Quote the material below exactly as written, from the first line to the line that holds "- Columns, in", endpoints included.

» Records provided:
○ ○ ○ ○ ○

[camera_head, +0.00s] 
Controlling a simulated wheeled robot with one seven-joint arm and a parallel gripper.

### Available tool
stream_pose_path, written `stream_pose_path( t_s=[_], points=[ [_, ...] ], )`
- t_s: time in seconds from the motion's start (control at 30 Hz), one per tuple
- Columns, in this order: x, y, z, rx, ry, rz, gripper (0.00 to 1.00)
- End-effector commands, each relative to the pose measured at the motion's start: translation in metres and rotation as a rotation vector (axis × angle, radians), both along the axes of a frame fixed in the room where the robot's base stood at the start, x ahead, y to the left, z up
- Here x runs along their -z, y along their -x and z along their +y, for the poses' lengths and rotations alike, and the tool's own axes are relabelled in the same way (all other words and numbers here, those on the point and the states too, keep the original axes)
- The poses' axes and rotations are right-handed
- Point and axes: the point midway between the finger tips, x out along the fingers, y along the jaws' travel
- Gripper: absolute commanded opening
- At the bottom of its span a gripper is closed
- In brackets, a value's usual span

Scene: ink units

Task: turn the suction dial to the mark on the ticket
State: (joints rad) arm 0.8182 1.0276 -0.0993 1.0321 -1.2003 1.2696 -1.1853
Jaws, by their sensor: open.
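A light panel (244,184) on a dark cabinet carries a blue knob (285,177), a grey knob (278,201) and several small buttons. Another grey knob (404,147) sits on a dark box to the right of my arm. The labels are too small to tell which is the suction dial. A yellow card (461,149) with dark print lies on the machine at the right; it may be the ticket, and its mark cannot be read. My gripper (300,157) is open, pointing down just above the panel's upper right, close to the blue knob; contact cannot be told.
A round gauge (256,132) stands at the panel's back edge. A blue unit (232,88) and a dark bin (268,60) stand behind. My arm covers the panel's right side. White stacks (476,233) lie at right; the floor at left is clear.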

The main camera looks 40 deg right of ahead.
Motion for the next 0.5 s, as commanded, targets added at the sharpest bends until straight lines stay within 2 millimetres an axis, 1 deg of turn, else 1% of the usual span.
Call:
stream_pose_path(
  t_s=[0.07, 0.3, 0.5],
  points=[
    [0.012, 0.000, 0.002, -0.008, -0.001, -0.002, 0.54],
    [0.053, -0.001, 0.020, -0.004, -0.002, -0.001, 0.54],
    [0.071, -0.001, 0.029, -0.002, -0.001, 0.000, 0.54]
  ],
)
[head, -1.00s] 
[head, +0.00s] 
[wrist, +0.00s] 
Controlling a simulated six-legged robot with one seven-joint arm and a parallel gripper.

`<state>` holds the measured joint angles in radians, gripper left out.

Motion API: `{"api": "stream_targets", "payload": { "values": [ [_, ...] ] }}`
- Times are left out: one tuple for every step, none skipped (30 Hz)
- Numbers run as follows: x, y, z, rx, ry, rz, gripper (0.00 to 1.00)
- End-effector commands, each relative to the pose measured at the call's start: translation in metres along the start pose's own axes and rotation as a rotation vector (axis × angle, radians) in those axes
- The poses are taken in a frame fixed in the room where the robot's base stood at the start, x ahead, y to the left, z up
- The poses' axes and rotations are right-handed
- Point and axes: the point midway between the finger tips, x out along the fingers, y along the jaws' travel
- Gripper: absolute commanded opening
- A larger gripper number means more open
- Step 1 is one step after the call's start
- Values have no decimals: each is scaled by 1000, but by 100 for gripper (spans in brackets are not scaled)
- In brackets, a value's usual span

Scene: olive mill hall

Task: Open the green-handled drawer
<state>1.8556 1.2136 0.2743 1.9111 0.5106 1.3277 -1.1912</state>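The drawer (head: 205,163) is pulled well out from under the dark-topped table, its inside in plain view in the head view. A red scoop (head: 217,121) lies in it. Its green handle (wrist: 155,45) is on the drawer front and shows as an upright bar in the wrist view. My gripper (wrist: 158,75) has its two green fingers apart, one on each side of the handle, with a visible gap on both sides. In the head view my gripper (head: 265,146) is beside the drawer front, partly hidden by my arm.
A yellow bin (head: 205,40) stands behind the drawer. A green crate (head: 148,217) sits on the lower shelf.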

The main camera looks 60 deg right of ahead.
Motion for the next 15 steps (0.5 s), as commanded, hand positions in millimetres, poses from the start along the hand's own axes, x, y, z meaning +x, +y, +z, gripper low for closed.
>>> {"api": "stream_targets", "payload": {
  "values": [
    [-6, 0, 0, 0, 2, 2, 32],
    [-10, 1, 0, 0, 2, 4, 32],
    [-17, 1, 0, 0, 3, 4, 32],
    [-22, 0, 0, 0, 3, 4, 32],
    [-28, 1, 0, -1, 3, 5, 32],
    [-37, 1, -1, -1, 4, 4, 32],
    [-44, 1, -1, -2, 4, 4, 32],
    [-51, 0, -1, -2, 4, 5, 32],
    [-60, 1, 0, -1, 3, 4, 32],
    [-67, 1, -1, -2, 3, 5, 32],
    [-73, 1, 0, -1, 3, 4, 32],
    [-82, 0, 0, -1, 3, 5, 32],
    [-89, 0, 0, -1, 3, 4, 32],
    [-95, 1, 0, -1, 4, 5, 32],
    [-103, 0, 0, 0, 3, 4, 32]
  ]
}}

○ ○ ○ ○ ○

» Finished exercise:
[camera_head, +0.00s] 
Controlling a simulated wheeled robot with one seven-joint arm and a parallel gripper.

### Available tool
stream_pose_path, written `stream_pose_path( t_s=[_], points=[ [_, ...] ], )`
- t_s: time in seconds from the motion's start (control at 30 Hz), one per tuple
- Columns, in this order: x, y, z, rx, ry, rz, gripper (0.00 to 1.00)

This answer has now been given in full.